Ken Fielder said he heard the professionals call the parcel the “final piece of the puzzle for development of Route 70,” but he said to him it’s “a piece that doesn’t fit; there’s a bottleneck on Duquesne Drive and there’s going to be a worse bottleneck.”

Fielder also expressed concerns about the height of the sound wall. “Why not mimic Costco’s sound wall? It’s 12 feet high and it sits on a four-foot berm.”

Lange said the walls were different because of “the nature of what we’re buffering; the big box store has a loading zone with big trucks servicing them. This is not nearly as noisy, it’s a completely different situation. The objectives and goals of the two sound walls are completely different.

Fielder said he was also worried about noise from the trucks since Wawa would be a 24/7 operation, and he had concerns about a variance request for reduced setbacks for the site.

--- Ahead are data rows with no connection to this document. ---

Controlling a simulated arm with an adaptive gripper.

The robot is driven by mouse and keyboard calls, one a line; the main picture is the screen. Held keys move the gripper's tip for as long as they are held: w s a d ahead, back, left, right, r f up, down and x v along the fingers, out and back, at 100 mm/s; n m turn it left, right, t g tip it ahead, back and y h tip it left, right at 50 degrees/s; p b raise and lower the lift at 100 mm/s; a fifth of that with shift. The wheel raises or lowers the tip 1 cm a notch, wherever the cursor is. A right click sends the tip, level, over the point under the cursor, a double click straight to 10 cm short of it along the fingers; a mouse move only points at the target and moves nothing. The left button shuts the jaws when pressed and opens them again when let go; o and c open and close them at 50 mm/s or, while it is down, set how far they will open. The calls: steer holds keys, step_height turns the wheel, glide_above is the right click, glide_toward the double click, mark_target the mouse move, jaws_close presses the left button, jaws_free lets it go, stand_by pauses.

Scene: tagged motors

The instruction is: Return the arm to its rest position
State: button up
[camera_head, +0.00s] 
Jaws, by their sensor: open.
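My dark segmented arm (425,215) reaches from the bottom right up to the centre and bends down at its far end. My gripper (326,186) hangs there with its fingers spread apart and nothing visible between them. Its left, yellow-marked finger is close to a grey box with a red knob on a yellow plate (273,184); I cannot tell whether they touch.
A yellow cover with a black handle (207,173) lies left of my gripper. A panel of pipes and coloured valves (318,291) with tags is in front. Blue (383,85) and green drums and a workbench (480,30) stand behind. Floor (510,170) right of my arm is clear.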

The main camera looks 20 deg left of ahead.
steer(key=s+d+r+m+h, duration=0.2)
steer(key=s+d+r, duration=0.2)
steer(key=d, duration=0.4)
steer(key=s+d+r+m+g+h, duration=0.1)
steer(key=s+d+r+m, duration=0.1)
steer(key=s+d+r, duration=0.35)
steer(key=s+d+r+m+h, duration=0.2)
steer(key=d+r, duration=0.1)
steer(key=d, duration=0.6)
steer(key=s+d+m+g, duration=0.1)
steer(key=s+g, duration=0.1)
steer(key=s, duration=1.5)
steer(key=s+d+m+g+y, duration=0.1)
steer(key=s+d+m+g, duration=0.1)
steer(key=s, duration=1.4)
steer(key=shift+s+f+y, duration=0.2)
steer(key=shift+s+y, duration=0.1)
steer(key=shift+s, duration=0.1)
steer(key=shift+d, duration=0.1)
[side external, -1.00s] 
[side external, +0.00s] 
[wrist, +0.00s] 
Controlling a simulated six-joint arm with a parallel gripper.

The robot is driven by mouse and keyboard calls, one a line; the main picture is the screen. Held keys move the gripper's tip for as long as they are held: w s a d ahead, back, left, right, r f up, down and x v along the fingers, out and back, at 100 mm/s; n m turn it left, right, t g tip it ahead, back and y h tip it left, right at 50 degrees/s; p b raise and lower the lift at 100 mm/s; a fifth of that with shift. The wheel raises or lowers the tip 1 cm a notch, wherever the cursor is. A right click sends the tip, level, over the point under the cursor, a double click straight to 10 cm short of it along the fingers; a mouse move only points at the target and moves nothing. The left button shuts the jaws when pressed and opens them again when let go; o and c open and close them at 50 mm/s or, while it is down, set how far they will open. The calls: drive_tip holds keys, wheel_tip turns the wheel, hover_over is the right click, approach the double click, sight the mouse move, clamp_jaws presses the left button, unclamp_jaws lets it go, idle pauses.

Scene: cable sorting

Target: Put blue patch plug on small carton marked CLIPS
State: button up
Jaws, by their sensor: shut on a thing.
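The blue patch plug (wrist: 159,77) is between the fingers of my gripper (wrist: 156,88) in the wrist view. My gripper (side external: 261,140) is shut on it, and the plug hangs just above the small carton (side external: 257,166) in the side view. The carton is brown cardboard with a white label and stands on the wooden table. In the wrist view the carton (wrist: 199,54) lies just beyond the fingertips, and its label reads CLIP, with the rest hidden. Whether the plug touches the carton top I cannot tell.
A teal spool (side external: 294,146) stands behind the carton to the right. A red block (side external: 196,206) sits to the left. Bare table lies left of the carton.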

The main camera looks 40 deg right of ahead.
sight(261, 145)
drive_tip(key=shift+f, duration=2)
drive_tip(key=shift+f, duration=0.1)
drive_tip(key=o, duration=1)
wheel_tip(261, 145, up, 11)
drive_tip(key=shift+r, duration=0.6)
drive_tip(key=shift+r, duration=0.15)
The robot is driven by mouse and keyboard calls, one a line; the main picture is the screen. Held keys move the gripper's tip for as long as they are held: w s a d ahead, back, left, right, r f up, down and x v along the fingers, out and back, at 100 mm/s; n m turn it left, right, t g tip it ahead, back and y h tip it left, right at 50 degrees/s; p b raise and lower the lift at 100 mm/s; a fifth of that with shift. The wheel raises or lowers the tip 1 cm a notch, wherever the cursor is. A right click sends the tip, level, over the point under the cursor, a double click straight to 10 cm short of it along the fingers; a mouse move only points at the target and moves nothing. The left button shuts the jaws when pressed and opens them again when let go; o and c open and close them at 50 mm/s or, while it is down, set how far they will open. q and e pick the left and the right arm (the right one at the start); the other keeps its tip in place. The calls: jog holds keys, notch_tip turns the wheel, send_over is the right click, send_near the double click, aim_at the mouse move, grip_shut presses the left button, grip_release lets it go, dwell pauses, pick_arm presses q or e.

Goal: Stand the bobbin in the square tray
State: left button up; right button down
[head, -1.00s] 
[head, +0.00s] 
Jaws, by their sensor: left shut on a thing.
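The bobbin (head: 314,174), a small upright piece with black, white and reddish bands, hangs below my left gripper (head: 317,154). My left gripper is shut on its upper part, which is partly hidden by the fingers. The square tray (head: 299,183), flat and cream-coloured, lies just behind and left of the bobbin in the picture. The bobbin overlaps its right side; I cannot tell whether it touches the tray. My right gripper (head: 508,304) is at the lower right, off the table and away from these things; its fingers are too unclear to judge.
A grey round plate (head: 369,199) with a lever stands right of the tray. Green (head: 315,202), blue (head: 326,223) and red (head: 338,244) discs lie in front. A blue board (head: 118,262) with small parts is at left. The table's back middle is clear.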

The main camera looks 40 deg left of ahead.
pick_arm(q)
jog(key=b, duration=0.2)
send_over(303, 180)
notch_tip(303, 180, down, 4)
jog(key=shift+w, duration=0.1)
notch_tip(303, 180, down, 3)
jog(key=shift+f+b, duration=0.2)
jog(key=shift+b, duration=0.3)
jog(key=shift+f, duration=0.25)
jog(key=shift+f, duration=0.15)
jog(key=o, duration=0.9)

Joe Marra said that due to the nature of the three businesses there would be a high volume of cars going in and out all day. He said he was concerned about odor pollution from garbage generated from the drive-through restaurant.

“Put in a scrubber system in the dumpsters, because if the wind is blowing the right way there will be a terrible odor,” he said.

Just before midnight Langer asked the audience to raise their hand if they had questions. At least a dozen hands went up, so another meeting has been scheduled for  March 22 at 7:00 p.m. when the Board could also take a vote on the application.